Retype the material that follows, keeping every word as it is.
** START OF SUPPLIED INFORMATION **
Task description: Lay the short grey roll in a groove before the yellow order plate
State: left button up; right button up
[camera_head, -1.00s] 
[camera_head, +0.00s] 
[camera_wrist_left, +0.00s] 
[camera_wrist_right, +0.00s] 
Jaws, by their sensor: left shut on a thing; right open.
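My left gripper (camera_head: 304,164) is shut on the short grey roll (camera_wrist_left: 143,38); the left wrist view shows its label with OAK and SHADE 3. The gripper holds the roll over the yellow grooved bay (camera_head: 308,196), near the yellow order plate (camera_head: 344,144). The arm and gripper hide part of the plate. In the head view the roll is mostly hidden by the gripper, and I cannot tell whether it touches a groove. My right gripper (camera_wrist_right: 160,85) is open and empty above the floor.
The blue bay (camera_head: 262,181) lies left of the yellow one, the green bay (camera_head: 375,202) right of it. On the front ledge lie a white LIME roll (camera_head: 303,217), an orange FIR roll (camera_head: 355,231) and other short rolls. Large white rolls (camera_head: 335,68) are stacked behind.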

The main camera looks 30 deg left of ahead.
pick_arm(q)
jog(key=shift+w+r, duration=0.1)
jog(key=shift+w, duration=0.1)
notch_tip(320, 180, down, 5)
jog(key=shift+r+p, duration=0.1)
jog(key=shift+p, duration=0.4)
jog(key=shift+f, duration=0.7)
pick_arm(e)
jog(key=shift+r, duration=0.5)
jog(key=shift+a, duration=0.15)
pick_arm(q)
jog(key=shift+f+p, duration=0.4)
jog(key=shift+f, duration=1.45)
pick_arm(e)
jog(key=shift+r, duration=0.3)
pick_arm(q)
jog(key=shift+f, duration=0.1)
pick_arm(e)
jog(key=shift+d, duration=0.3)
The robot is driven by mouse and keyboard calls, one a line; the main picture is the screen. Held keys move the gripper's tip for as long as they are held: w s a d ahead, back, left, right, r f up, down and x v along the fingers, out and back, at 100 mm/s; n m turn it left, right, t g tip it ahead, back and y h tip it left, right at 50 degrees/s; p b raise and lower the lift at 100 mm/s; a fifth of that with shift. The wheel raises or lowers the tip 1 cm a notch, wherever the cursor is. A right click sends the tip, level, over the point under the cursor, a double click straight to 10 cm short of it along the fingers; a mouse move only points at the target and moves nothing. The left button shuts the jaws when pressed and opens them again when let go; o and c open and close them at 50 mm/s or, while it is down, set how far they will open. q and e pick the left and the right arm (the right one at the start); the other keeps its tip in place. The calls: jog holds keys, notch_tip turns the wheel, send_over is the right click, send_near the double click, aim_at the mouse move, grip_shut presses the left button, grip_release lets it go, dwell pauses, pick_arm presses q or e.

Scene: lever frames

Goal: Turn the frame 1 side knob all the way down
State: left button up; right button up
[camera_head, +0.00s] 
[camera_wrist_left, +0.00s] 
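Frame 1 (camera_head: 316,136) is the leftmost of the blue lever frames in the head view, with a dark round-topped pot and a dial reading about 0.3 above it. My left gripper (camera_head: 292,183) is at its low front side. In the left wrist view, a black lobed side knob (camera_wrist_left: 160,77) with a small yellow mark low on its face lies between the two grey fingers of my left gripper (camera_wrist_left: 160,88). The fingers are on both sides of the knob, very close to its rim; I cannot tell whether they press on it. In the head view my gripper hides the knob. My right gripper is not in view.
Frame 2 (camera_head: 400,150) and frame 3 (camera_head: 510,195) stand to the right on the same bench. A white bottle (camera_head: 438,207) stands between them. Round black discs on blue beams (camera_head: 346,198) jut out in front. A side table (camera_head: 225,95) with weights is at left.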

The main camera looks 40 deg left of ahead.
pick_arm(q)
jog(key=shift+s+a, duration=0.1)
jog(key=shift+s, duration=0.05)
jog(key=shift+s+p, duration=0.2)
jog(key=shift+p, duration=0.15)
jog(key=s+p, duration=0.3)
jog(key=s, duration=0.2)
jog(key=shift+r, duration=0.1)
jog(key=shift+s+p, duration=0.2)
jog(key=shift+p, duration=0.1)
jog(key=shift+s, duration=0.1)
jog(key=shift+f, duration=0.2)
** END OF SUPPLIED INFORMATION **
* [RESPONSE TO THIS EXERCISE]:
Task description: Lay the short grey roll in a groove before the yellow order plate
State: left button up; right button up
[camera_head, -1.00s] 
[camera_head, +0.00s] 
[camera_wrist_left, +0.00s] 
[camera_wrist_right, +0.00s] 
Jaws, by their sensor: left shut on a thing; right open.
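My left gripper (camera_head: 304,164) is shut on the short grey roll (camera_wrist_left: 143,38); the left wrist view shows its label with OAK and SHADE 3. The gripper holds the roll over the yellow grooved bay (camera_head: 308,196), near the yellow order plate (camera_head: 344,144). The arm and gripper hide part of the plate. In the head view the roll is mostly hidden by the gripper, and I cannot tell whether it touches a groove. My right gripper (camera_wrist_right: 160,85) is open and empty above the floor.
The blue bay (camera_head: 262,181) lies left of the yellow one, the green bay (camera_head: 375,202) right of it. On the front ledge lie a white LIME roll (camera_head: 303,217), an orange FIR roll (camera_head: 355,231) and other short rolls. Large white rolls (camera_head: 335,68) are stacked behind.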

The main camera looks 30 deg left of ahead.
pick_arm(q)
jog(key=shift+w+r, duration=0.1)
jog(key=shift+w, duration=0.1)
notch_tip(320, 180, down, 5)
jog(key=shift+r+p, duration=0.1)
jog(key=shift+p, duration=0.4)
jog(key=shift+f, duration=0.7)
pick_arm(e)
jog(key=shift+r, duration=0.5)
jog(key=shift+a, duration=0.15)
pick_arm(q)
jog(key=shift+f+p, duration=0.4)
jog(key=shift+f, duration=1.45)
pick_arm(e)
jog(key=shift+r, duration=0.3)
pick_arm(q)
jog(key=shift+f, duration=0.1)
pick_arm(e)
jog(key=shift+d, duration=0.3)
The robot is driven by mouse and keyboard calls, one a line; the main picture is the screen. Held keys move the gripper's tip for as long as they are held: w s a d ahead, back, left, right, r f up, down and x v along the fingers, out and back, at 100 mm/s; n m turn it left, right, t g tip it ahead, back and y h tip it left, right at 50 degrees/s; p b raise and lower the lift at 100 mm/s; a fifth of that with shift. The wheel raises or lowers the tip 1 cm a notch, wherever the cursor is. A right click sends the tip, level, over the point under the cursor, a double click straight to 10 cm short of it along the fingers; a mouse move only points at the target and moves nothing. The left button shuts the jaws when pressed and opens them again when let go; o and c open and close them at 50 mm/s or, while it is down, set how far they will open. q and e pick the left and the right arm (the right one at the start); the other keeps its tip in place. The calls: jog holds keys, notch_tip turns the wheel, send_over is the right click, send_near the double click, aim_at the mouse move, grip_shut presses the left button, grip_release lets it go, dwell pauses, pick_arm presses q or e.

Scene: lever frames

Goal: Turn the frame 1 side knob all the way down
State: left button up; right button up
[camera_head, +0.00s] 
[camera_wrist_left, +0.00s] 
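Frame 1 (camera_head: 316,136) is the leftmost of the blue lever frames in the head view, with a dark round-topped pot and a dial reading about 0.3 above it. My left gripper (camera_head: 292,183) is at its low front side. In the left wrist view, a black lobed side knob (camera_wrist_left: 160,77) with a small yellow mark low on its face lies between the two grey fingers of my left gripper (camera_wrist_left: 160,88). The fingers are on both sides of the knob, very close to its rim; I cannot tell whether they press on it. In the head view my gripper hides the knob. My right gripper is not in view.
Frame 2 (camera_head: 400,150) and frame 3 (camera_head: 510,195) stand to the right on the same bench. A white bottle (camera_head: 438,207) stands between them. Round black discs on blue beams (camera_head: 346,198) jut out in front. A side table (camera_head: 225,95) with weights is at left.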

The main camera looks 40 deg left of ahead.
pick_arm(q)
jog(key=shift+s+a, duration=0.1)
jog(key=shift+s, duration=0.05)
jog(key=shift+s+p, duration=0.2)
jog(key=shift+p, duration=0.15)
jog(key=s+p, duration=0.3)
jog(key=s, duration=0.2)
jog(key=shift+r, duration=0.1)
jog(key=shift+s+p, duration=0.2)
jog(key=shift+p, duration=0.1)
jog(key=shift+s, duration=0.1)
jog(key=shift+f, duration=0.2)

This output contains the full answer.